(Entries taken from a collection)
┌──
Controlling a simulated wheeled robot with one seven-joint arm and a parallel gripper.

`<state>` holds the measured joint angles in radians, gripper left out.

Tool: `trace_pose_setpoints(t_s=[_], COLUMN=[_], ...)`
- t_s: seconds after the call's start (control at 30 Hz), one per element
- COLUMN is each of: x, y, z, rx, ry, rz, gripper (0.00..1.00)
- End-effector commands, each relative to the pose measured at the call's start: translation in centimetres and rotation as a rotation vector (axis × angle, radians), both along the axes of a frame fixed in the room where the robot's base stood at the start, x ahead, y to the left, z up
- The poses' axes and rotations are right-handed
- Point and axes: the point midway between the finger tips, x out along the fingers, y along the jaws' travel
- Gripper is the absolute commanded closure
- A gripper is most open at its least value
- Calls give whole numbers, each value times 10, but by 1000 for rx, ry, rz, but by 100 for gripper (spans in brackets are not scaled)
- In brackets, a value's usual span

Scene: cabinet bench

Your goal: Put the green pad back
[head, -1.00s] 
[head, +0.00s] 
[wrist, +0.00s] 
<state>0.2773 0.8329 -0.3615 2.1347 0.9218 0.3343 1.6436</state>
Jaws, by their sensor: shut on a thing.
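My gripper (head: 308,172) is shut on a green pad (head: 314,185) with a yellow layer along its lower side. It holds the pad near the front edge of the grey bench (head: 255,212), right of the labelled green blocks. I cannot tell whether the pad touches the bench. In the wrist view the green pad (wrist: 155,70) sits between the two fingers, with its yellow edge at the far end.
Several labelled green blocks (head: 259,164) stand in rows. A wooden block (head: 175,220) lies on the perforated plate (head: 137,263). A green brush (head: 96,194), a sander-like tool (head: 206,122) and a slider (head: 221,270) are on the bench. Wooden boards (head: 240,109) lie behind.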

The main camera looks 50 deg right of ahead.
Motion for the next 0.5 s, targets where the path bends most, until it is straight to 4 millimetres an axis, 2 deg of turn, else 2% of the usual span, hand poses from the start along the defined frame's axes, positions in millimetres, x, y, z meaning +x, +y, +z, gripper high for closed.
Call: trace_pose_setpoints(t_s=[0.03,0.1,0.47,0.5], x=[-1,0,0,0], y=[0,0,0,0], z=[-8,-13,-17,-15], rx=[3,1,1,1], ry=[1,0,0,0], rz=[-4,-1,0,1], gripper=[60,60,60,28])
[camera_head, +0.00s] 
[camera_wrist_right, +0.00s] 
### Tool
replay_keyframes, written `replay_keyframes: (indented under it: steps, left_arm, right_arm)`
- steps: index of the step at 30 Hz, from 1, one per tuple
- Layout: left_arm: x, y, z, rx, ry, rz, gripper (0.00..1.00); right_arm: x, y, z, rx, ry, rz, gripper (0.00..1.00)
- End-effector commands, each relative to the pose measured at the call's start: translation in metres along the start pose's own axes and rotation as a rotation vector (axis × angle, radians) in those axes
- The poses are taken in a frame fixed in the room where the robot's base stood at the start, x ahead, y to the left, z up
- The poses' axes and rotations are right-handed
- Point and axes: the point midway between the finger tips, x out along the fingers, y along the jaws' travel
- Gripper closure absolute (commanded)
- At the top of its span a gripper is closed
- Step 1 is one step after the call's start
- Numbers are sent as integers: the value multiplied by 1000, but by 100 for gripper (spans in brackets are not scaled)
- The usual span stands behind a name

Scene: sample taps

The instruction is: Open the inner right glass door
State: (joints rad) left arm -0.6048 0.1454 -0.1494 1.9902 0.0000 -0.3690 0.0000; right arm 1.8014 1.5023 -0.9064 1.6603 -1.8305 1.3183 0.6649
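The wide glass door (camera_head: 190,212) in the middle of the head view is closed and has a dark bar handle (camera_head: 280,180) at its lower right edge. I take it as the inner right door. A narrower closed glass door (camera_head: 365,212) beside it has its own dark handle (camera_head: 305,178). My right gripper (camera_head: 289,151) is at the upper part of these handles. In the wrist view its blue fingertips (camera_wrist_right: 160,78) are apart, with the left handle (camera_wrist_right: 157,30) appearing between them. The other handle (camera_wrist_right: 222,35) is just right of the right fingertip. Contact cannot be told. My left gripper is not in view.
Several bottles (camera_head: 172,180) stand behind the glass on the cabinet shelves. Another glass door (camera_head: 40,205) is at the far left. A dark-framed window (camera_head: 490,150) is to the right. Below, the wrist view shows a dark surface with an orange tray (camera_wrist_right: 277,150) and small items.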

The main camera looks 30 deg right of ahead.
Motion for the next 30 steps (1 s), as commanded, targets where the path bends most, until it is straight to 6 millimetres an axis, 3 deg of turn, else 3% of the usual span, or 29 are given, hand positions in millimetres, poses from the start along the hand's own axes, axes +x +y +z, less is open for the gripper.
└──
EXERCISE DESCRIPTION: Above are the records. Copy the lines beginning at the one that has "Scene: cabinet bench" and ending with the one that has "<state>0.2773 0.8329 -0.3615", unchanged.

THE COMPLETED TASK:
Scene: cabinet bench

Your goal: Put the green pad back
[head, -1.00s] 
[head, +0.00s] 
[wrist, +0.00s] 
<state>0.2773 0.8329 -0.3615 2.1347 0.9218 0.3343 1.6436</state>

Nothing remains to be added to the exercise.